__DO THIS__. Please pull out every line that includes the string "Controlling".

__PROVIDED INFORMATION__.
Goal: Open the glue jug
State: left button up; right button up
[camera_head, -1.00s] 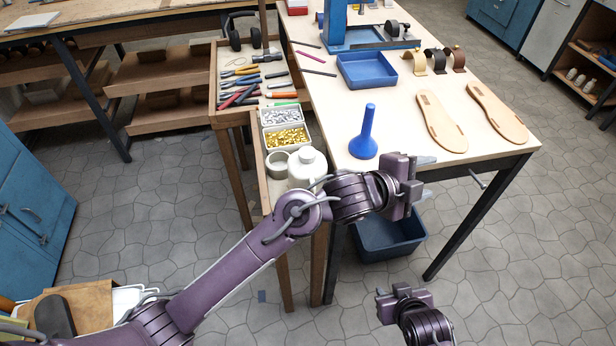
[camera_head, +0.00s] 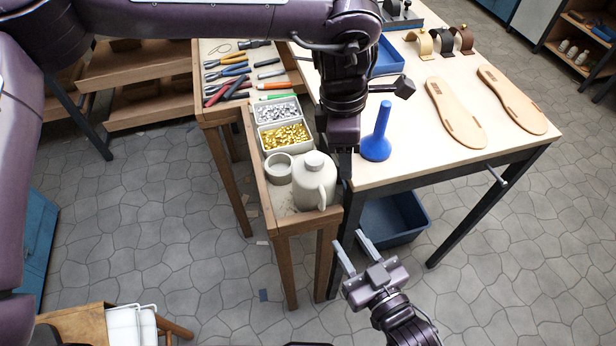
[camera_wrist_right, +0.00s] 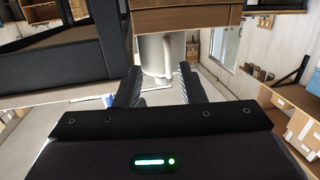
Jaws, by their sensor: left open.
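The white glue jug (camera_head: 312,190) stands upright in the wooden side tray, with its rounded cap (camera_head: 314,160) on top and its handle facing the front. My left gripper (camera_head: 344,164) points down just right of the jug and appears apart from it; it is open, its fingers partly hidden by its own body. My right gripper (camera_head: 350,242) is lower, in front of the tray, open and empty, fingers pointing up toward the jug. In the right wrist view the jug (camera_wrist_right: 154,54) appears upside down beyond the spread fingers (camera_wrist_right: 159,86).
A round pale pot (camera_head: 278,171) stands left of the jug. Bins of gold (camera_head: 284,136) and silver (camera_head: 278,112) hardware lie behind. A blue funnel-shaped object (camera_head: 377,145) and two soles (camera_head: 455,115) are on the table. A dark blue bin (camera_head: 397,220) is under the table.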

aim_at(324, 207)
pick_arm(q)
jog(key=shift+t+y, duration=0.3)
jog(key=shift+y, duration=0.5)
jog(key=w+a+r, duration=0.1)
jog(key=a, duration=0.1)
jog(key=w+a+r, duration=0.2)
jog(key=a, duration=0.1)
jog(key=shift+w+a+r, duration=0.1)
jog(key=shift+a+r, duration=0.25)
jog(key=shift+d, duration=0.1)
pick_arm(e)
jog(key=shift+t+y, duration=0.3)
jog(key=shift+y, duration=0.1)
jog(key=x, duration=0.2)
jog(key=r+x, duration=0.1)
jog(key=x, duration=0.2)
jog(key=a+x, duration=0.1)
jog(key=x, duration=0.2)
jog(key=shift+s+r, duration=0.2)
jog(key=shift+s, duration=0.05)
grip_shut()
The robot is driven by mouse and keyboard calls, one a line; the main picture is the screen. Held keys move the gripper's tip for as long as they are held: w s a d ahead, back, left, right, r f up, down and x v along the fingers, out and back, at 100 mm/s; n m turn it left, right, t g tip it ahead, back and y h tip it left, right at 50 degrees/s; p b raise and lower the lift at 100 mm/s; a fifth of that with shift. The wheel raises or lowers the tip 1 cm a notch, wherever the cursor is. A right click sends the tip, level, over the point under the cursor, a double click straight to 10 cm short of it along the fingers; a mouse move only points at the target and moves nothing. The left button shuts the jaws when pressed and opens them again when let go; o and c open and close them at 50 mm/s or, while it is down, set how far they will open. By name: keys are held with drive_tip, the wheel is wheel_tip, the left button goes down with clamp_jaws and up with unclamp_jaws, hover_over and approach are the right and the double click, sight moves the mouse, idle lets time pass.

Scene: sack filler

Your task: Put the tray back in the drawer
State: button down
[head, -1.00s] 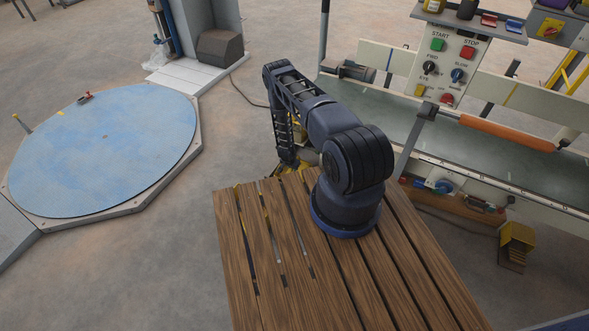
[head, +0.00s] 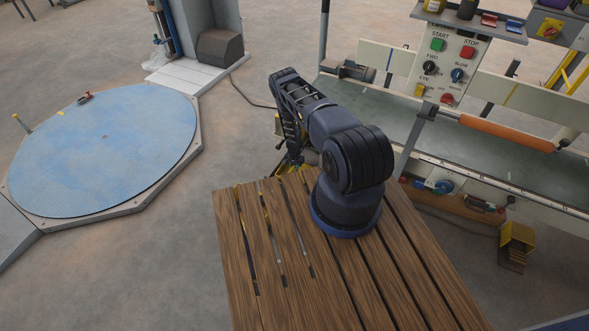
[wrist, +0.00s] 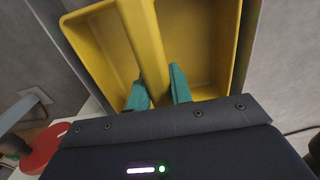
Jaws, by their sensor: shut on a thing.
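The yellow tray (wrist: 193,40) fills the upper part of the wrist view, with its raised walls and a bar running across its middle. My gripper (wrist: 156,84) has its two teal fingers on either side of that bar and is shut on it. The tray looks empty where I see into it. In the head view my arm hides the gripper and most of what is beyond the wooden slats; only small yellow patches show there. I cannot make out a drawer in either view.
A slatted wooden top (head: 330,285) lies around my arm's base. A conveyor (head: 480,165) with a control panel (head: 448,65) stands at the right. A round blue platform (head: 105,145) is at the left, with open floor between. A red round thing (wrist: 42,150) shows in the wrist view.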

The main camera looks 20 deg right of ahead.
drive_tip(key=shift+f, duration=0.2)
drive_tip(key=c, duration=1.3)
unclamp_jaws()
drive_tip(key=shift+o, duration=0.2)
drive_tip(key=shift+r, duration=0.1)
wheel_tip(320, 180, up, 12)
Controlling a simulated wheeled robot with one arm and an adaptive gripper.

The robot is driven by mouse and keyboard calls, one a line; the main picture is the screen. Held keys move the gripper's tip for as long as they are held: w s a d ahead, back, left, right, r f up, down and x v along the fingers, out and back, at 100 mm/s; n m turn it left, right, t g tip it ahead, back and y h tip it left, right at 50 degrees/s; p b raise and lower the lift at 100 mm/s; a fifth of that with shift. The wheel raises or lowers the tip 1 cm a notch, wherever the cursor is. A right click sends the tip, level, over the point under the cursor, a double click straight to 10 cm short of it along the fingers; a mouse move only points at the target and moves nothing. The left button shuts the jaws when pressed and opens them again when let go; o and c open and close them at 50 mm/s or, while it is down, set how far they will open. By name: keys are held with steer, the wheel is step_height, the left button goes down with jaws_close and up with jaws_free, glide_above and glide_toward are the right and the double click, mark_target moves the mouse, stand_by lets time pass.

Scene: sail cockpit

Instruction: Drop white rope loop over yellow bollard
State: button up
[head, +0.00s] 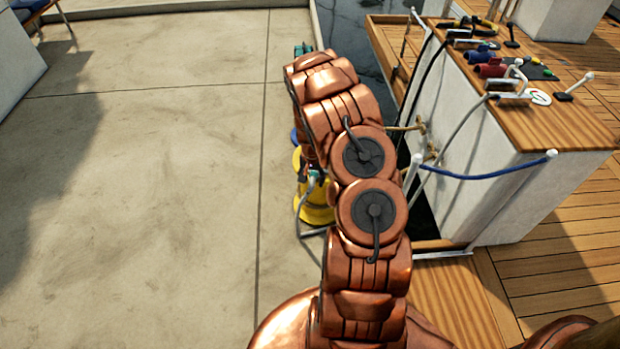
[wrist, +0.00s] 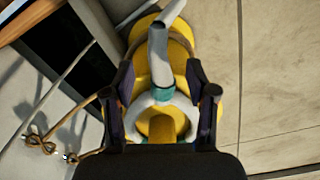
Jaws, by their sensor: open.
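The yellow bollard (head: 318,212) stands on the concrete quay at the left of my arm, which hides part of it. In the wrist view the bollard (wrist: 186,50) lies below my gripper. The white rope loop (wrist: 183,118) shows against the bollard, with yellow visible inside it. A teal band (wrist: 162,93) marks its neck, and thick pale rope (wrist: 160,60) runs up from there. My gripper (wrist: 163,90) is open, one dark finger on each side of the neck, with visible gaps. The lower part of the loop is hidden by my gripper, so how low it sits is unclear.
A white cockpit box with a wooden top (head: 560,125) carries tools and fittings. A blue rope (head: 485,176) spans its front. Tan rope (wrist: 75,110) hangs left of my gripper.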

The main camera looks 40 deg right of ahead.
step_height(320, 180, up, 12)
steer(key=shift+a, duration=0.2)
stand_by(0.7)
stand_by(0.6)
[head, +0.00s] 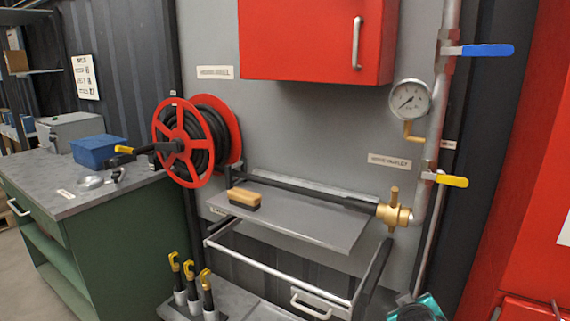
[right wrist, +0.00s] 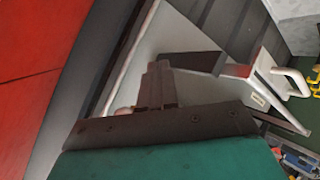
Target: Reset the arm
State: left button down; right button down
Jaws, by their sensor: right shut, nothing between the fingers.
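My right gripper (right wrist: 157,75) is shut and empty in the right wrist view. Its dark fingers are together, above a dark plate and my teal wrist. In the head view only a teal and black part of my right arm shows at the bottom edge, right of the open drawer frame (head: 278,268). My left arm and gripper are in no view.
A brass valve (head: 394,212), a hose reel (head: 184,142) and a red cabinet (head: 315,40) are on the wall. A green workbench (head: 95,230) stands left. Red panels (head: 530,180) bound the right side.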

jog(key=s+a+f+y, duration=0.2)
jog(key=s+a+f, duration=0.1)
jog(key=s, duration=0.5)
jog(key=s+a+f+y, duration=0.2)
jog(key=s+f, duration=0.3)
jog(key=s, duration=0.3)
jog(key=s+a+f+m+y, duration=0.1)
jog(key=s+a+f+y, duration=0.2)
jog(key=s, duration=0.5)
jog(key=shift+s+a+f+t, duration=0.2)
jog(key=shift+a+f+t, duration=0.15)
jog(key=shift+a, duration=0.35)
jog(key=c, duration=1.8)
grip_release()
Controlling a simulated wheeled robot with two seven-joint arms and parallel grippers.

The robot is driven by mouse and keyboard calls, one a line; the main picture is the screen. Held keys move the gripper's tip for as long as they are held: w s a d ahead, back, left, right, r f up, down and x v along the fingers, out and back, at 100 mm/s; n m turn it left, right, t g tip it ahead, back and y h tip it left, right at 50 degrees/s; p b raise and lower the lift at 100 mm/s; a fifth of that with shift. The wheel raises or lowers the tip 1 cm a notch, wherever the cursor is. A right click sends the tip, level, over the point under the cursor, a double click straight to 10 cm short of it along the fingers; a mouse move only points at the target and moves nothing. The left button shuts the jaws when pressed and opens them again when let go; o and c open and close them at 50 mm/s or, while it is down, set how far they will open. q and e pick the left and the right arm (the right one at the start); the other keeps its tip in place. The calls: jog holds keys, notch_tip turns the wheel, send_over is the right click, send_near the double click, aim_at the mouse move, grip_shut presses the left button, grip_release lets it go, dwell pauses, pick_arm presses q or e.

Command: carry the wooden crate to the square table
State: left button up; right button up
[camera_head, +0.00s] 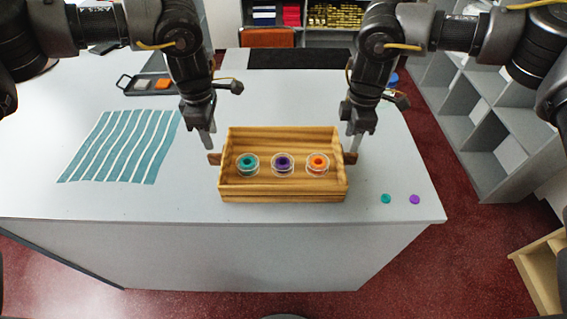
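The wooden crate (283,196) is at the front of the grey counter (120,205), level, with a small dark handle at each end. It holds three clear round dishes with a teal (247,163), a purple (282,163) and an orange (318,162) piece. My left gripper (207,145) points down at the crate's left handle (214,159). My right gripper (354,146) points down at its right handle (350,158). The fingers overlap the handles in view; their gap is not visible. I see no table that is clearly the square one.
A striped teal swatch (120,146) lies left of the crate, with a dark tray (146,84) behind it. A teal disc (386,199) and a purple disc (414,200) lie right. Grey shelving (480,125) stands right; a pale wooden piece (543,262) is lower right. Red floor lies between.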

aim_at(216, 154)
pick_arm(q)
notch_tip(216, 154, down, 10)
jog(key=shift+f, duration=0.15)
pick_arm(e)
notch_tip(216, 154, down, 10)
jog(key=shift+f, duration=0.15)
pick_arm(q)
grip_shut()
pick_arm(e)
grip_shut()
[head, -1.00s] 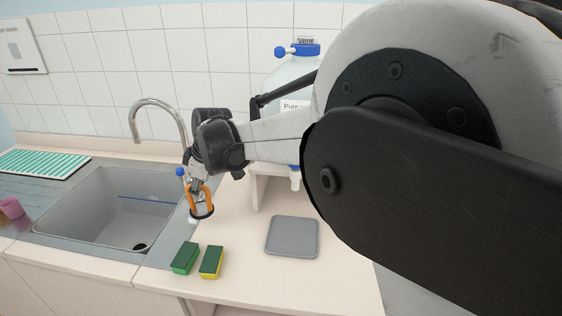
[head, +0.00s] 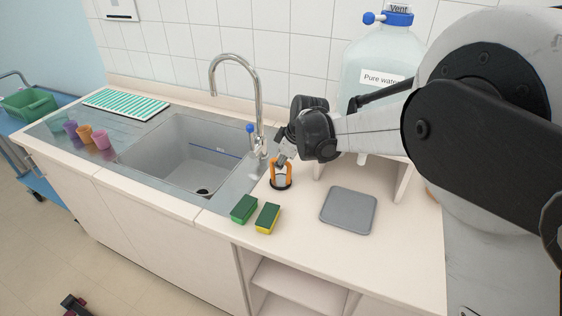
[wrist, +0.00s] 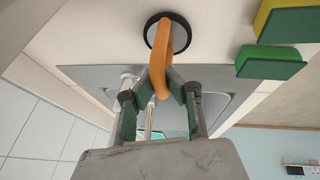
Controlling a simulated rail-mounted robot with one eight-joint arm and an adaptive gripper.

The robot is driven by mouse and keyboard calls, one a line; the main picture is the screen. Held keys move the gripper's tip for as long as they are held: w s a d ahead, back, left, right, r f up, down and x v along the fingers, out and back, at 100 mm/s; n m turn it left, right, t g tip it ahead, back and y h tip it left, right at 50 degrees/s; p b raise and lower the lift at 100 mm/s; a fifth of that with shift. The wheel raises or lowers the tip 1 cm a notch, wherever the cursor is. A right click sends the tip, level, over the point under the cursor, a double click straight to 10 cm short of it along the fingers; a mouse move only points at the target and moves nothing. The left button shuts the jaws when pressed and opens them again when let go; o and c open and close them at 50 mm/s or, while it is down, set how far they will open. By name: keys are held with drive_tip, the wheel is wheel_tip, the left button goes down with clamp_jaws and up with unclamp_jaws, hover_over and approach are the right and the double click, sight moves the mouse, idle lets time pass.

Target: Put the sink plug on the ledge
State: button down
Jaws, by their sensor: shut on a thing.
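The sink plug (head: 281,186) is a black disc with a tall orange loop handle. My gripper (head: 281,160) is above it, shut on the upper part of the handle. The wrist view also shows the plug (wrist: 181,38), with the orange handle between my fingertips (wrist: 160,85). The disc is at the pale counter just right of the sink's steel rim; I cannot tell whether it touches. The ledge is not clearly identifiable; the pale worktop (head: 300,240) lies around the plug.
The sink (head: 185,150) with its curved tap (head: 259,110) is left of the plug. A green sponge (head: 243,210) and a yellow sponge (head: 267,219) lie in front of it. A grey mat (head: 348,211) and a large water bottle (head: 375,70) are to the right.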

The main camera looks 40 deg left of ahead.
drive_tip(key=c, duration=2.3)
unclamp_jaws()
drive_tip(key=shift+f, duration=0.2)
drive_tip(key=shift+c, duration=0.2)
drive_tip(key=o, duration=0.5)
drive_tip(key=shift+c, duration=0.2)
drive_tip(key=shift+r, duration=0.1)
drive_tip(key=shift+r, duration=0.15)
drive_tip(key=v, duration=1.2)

__SOLUTION FOR THIS EXERCISE__.
Controlling a simulated wheeled robot with one arm and an adaptive gripper.
Controlling a simulated wheeled robot with two seven-joint arms and parallel grippers.
Controlling a simulated rail-mounted robot with one eight-joint arm and an adaptive gripper.

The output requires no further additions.